The ruling party also promised in their 2019 national election manifesto to implement NRC in a "phased manner in other parts of the country".

This year such a register in Assam state left off 1.9 million people unable to prove they or their forebears were there before 1971. They now face possible statelessness.

- Largely peaceful -

Demonstrations against the citizenship law have been largely peaceful but protesters have also hurled rocks and torched vehicles, while heavy-handed police tactics including the storming of a Delhi university a week ago have fuelled anger.

Tens of thousands of protesters gathered late Saturday in the southern city of Hyderabad.
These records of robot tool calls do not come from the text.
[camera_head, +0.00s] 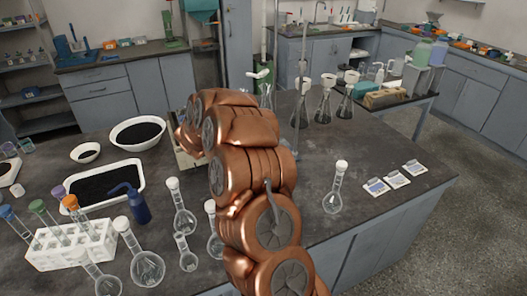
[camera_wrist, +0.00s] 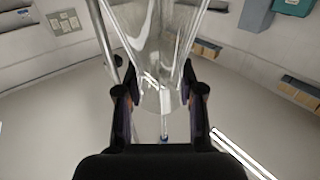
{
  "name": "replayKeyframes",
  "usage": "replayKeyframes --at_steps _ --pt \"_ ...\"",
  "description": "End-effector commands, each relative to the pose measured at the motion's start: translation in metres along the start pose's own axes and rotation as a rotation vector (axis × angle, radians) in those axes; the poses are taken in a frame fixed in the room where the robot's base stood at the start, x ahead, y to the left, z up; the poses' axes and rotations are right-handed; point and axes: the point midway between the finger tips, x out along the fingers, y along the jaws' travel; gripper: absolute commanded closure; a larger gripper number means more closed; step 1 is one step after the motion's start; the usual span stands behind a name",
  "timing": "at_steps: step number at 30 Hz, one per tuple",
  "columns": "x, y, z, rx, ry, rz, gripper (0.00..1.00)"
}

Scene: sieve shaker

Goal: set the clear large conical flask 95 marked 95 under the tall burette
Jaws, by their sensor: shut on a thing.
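In the wrist view my gripper (camera_wrist: 160,92) is shut on a clear conical flask (camera_wrist: 157,45), with one dark finger on each side of the glass. White marks show on the flask's wall, but I cannot read them clearly. A thin upright rod stands left of the flask in this view. In the head view my copper arm hides the gripper and most of what it holds. A tall upright stand with a thin tube, perhaps the burette (camera_head: 301,65), rises behind my arm at the bench's far side. I cannot tell the gap between flask and burette.
Two stoppered conical flasks (camera_head: 323,105) stand right of the tall stand. A volumetric flask (camera_head: 334,200) and several white cards (camera_head: 397,180) are at the front right. Several round flasks, a tube rack (camera_head: 72,245) and white trays crowd the left. The bench's middle right is clear.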

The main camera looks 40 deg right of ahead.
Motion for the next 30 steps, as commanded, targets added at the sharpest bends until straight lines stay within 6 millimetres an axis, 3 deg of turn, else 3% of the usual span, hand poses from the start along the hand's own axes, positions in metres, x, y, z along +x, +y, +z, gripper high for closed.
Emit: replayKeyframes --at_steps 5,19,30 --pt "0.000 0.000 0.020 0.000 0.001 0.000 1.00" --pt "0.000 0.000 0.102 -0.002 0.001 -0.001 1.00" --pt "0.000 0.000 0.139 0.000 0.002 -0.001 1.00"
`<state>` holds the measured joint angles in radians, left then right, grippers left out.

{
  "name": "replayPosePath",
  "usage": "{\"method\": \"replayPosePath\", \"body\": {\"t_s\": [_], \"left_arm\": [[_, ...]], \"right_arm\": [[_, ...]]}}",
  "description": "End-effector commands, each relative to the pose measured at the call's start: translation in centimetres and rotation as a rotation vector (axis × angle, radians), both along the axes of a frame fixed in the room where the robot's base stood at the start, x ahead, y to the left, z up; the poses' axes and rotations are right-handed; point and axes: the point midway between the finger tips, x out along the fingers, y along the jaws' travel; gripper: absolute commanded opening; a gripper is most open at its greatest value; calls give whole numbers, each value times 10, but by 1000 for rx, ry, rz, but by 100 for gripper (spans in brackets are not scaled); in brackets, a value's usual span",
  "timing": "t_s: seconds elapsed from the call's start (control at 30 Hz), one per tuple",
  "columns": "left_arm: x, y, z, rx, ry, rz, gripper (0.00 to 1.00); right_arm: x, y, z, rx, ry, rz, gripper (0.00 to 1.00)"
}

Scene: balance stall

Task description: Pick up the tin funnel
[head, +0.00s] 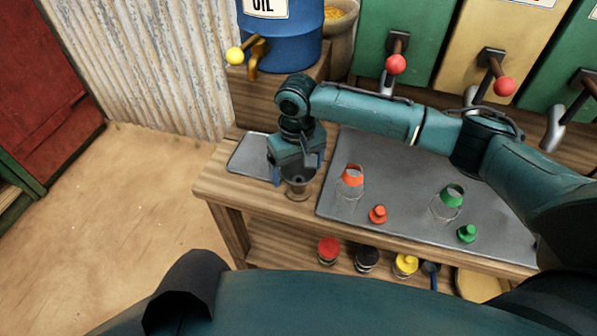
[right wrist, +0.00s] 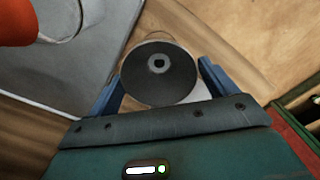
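The tin funnel (head: 299,183) stands upright near the left front of the wooden bench, between the two metal trays. In the right wrist view its round, dark grey mouth (right wrist: 150,84) faces the camera, with a small hole in the middle. My right gripper (head: 298,170) points down over it. Its blue fingers (right wrist: 160,82) are open, one on each side of the funnel's rim. They look close to the rim; I cannot tell whether they touch it. The funnel's lower part is hidden in the wrist view. My left gripper is not in view.
Right of the funnel, a grey tray (head: 400,185) holds an orange-topped jar (head: 350,190), a green-topped jar (head: 446,204) and small orange (head: 378,214) and green (head: 467,233) stoppers. A blue oil barrel (head: 280,40) stands behind. Several lidded jars fill the lower shelf.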

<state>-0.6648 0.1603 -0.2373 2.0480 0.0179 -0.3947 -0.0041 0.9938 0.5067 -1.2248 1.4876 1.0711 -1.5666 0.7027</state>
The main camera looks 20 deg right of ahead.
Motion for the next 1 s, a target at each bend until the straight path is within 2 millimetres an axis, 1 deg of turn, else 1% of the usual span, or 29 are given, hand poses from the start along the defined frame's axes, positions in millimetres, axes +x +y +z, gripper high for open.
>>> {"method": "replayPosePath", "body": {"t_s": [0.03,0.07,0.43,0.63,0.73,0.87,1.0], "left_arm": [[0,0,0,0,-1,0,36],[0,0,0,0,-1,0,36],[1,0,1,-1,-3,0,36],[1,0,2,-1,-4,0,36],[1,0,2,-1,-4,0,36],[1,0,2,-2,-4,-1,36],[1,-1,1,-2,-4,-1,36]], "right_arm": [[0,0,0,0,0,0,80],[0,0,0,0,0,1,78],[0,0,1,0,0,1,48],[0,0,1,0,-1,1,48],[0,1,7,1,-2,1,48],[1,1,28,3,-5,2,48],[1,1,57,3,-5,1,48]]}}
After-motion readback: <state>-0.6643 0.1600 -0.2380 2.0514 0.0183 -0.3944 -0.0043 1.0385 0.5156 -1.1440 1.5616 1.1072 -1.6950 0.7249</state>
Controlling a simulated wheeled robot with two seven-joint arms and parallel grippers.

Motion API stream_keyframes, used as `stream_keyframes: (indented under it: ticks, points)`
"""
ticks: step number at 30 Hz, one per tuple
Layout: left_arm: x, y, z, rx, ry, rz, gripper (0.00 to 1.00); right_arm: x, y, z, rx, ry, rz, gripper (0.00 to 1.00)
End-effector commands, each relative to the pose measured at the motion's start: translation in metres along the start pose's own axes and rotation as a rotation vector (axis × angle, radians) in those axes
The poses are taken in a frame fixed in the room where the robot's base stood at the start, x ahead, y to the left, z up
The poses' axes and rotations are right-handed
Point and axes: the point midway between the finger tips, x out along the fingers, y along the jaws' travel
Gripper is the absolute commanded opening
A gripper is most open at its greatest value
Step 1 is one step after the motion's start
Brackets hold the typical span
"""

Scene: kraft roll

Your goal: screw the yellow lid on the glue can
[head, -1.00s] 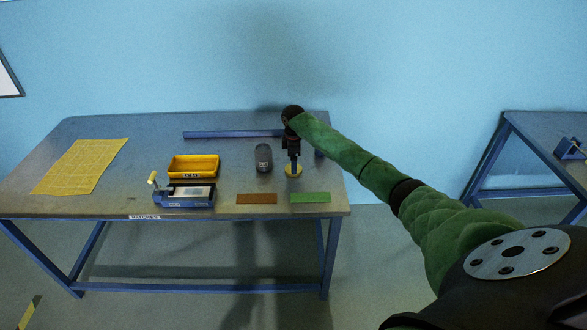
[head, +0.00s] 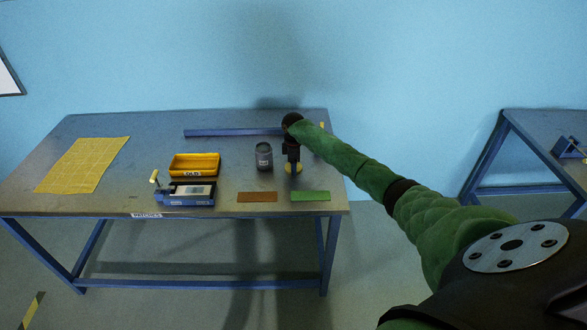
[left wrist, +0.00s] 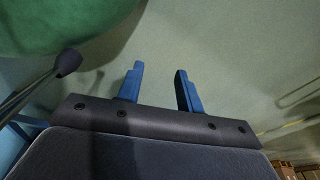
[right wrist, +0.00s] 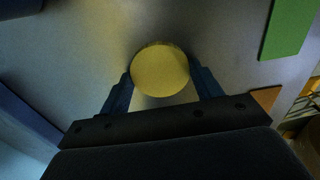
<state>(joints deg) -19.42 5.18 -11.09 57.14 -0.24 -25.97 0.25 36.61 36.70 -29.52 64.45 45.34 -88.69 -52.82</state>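The yellow lid (head: 299,168) lies on the table just right of the glue can. The glue can (head: 264,158) is a small grey cylinder with a label, standing upright with no yellow lid on it. My right gripper (head: 295,169) points down over the lid and partly hides it. In the right wrist view the round lid (right wrist: 160,70) sits between the two blue fingers, close to both; no firm grip shows. My left gripper (left wrist: 160,70) is open and empty over the floor, away from the table; it is not in the head view.
A yellow bin (head: 194,164) and a blue device with a pale handle (head: 185,195) stand left of the can. A brown strip (head: 257,197) and a green strip (head: 311,196) lie in front. A blue bar (head: 230,132) lies behind; a yellow sheet (head: 85,165) lies far left.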

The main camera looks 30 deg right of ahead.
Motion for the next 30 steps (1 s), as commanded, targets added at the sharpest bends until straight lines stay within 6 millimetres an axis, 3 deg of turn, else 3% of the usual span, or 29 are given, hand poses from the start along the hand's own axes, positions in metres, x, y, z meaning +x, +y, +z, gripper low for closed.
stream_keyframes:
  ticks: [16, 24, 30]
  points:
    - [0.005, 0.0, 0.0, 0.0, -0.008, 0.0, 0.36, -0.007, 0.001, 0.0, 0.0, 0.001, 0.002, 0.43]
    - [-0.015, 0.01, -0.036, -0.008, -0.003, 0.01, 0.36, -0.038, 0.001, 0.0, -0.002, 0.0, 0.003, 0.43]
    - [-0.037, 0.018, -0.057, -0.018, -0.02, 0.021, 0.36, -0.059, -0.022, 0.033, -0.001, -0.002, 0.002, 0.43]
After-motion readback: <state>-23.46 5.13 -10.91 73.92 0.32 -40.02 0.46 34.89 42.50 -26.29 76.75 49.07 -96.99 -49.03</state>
Other large demonstrations took place on Sunday, including in Jaipur and Mumbai.

In Bangalore other protesters gathered to support the law.

It gives religious minority members -- Hindus, Sikhs, Jains, Parsis, Christians and Buddhists -- from three neighbouring Islamic countries an easier path to citizenship, but not if they are Muslim.

Islamic groups, the opposition and others at home and abroad fear this forms part of Modi's aim to marginalise India's 200 million Muslims and remould the country as a Hindu nation.

Authorities have imposed emergency laws and blocked internet access across the country in an attempt to contain the unrest.

More than 7,500 people have either been detained under emergency laws or arrested for rioting, according to state officials.

Five thousand of them are being held in the northern state of Uttar Pradesh state where 17 people have been killed.

The state's government has said it will confiscate and auction properties of those involved in arson and destruction of public properties to recover damages.

Police said they sealed 70 shops owned by accused rioters in the state's Muzaffarnagar district, where two protesters were killed on Friday.

About 500 people, more than half of them police, have also been injured in Uttar Pradesh.

Two people were shot dead in the southern state of Karnataka and six died in Assam in the northeast last week.

In Assam, opponents of the citizenship legislation fear it will enable large numbers of Bengali-speaking Hindu immigrants to settle there.

But elsewhere, opponents say the law has made religion a test for citizenship ahead of a nationwide register that Modi wants to carry out by 2024 to remove all "infiltrators".

Modi's government, re-elected in May, has defended the law saying it is meant to help "persecuted" minorities from Muslim-majority Pakistan, Bangladesh and Afghanistan.